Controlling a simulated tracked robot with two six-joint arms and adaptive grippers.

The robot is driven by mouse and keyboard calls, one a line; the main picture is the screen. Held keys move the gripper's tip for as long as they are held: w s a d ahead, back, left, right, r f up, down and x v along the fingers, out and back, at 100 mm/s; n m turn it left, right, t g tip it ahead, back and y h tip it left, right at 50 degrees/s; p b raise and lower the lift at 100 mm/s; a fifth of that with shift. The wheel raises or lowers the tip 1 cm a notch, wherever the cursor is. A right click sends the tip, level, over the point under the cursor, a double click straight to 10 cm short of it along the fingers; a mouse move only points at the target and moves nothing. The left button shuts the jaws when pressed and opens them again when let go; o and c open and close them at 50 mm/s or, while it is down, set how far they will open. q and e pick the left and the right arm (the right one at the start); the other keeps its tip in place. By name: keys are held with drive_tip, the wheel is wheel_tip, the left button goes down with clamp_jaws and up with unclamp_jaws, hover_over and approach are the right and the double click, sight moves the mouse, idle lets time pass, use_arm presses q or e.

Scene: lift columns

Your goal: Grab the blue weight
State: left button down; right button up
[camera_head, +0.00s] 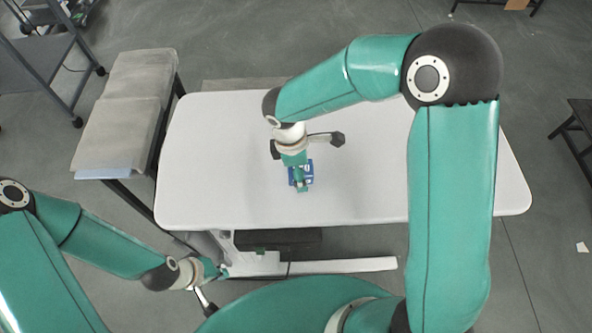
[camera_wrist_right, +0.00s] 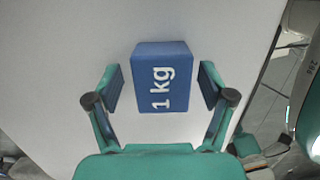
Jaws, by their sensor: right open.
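The blue weight (camera_wrist_right: 155,95) is a block marked "1 kg" in white, on the white table (camera_head: 370,170). In the head view the weight (camera_head: 308,173) shows in part, near the table's middle, with my right gripper (camera_head: 300,178) over it and hiding some of it. In the wrist view my right gripper (camera_wrist_right: 162,85) is open, with one finger on each side of the weight and a gap on both sides. My left gripper (camera_head: 222,272) is low at the left, in front of the table and away from the weight; its fingers are too small to judge.
A grey padded bench (camera_head: 120,110) stands left of the table. A dark cart (camera_head: 35,60) is at the far left. Dark furniture (camera_head: 578,125) is at the right edge. The tabletop around the weight is clear.

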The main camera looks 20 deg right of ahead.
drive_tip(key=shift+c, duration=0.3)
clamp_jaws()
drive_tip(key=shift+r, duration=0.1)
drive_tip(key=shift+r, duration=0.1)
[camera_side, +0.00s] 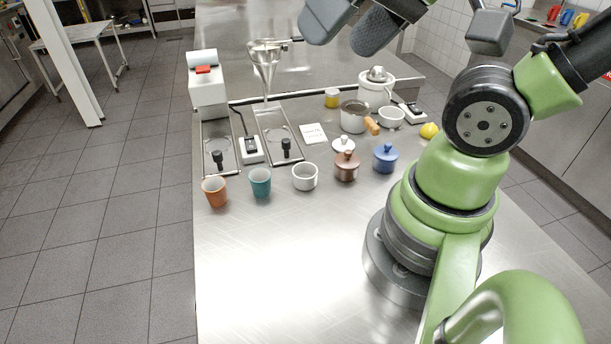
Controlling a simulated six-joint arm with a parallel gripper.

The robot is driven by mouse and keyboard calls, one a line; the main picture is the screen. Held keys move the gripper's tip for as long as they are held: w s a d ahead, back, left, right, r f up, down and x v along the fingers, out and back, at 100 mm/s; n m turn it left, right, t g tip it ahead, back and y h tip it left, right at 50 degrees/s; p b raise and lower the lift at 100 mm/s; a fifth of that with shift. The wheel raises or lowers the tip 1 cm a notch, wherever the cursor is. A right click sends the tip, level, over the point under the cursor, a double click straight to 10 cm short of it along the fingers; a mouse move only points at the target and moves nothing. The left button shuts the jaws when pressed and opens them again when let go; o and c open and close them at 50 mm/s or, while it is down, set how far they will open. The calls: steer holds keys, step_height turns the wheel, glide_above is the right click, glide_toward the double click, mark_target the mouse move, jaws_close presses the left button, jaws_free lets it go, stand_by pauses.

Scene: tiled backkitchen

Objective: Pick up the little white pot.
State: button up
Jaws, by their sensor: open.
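The little white pot (343,144) is a small lidded pot standing on the steel counter. It is just behind a brown lidded pot (346,167), which hides its lower part. A blue lidded pot (385,159) stands to the right. My gripper (349,24) is at the top edge of the view, high above the counter. Its two dark grey fingers are apart with nothing between them, and it touches no pot. The upper part of the gripper is cut off by the picture edge.
An orange cup (215,192), a teal cup (260,182) and a white cup (305,177) stand in front on the left. A saucepan (354,117) with a wooden handle is behind the pots, beside a white bowl (391,117). A metal funnel (265,62) stands back left. The front counter (280,270) is clear.

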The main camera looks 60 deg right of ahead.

TASK PROMPT>
Identify and copy the lines holding the word "Controlling".

SOLUTION TO THE EXERCISE>
Controlling a simulated tracked robot with two six-joint arms and adaptive grippers.
Controlling a simulated six-joint arm with a parallel gripper.

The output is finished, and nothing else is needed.